Wir als Land bekommen das auch nicht hin. Ich wette, wenn wir das im Landtag machen sollen - wir haben nämlich eine Gasheizung unten Keller  , dann dauert die nächste HU Bau mindestens fünf Jahre. Ob wir es in zehn Jahren umgestellt haben, wissen wir doch alle gar nicht. Das kennen wir doch.

(Zustimmung bei der CDU)

Ich finde es schwierig zu sagen: Das, was der Staat nicht hinbekommt, sollen die Privatleute hinbekommen. Das finde ich schwierig, meine Damen und Herren.

Zu dem Thema Übergangsfristen, Ausnahmen usw. Ja, das soll darin stehen, keine Frage. Stellen Sie sich einmal vor, Sie haben eine Pflicht zum Einbau einer entsprechenden Heizung. Auch wenn Sie sie vorher eingebaut haben, darf sie übrigens nur zehn Jahre laufen. Also wenn Sie jetzt eine neue Gastherme einbauen, müssen Sie sie in zehn Jahren wieder ausbauen; das steht in dem Entwurf. Wenn Sie diese 65-%-Variante wirklich nicht hinbekommen, dann können Sie zwar einen neuen Heizkessel für Erdgas einbauen; der darf aber nur für drei Jahre installiert werden. Wer kann sich denn so etwas leisten? So ein Ding kostet 10 000 €; Sie setzen also 3 000 € pro Jahr in den Sand.

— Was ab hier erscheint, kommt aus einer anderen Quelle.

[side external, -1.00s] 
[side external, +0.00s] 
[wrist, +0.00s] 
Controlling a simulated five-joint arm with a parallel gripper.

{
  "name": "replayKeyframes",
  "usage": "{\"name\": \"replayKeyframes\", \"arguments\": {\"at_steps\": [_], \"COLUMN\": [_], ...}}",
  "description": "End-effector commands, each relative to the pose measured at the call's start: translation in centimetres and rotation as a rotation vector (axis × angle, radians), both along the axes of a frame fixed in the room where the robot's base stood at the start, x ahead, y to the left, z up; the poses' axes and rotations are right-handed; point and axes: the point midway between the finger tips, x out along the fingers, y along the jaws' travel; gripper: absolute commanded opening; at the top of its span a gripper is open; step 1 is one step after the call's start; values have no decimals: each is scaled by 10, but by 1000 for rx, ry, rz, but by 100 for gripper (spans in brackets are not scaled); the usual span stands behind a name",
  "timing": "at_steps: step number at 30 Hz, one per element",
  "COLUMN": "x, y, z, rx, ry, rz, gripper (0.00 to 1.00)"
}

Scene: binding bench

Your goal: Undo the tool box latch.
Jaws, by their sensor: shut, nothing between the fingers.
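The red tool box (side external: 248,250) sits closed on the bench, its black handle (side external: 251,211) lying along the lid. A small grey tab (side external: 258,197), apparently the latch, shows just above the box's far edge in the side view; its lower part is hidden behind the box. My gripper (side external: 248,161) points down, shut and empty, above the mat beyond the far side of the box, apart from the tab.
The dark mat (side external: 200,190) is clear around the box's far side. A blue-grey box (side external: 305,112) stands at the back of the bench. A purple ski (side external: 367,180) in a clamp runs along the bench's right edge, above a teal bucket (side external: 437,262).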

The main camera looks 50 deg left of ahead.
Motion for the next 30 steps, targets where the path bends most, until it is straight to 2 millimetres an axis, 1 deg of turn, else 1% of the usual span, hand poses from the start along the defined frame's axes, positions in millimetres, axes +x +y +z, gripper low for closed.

Sie werden sehen, dass in den Bauämtern Millionen von Anträgen darauf liegen, dass Leute das nicht bauen. Dann haben wir eine echt paradoxe Situation. Denn auch dort besteht Fachkräftemangel. Wir treiben dann die Bauämter in einen unbefriedigenden Zustand. Sie sind nämlich eigentlich dafür da, eine Deutschlandgeschwindigkeit herzustellen und Stempel auf Dinge zu machen, die gebaut werden. Dann aber werden sie gezwungen, mit dem wenigen Personal Stempel auf Dinge zu machen, die nicht gebaut werden. Das, meine Damen und Herren, finde ich tatsächlich schwierig.

(Zustimmung bei der CDU und bei der FDP)

Wie kann es gehen? - Ich glaube, beim Thema Neubauten ist das unstrittig. Wenn Sie heute ein Haus bauen mit dem KfW-Standard 55, dann macht es Sinn, dabei auf erneuerbare Energien zu setzen. Dann ist das eine Lebensinvestitionsentscheidung - ich wiederhole mich gern - und Sie können das alles einpreisen. Sie bezahlen das über die Lebenszeit und generieren auch die Energieersparnis über die Lebenszeit. Das ist ein fairer Deal.

Der Deal ist genauso fair, wenn Sie ein Haus verkaufen. Sie kennen das: Wenn Sie durch Ihre Nachbarschaft gehen, sehen Sie immer wieder einmal ein Haus, das neu saniert wird, und Sie sehen viele Häuser, die nicht saniert sind. Sie wissen, in den zuletzt genannten Häusern wohnen eher ältere Leute und in den zuerst genannten Häusern wohnen Leute, die sich Häuser von älteren Leuten gekauft haben, die irgendwann die Lebensentscheidung getroffen haben oder treffen mussten, auszuziehen. Auch in diesen Fällen ist es völlig vernünftig, energetisch zu sanieren, vielleicht auch nach höheren Standards als gemäß der Gebäuderichtlinie. In diesen Häusern sollen natürlich Anlagen installiert werden, die mit erneuerbaren Energien bestückt und betrieben werden.

Somit werden wir im Laufe der nächsten zehn Jahre einen Großteil des Gebäudebestands umgewälzt haben. Wenn man das mit einem vernünftigen Fördersystem begleitet, sodass a) sich das die Leute leisten können und b) vielleicht auch ein paar Menschen in Bestandsimmobilien umsteigen, dann haben wir, glaube ich, mehr gewonnen, als wenn wir jetzt alle Leute in Panik versetzen und anhalten, ab dem 1. Januar 2024 eine entsprechende Heizung installieren zu lassen.

(Beifall bei der SPD, bei der CDU und bei der FDP)

Null Sekunden. - Vielen Dank für Ihre Aufmerksamkeit.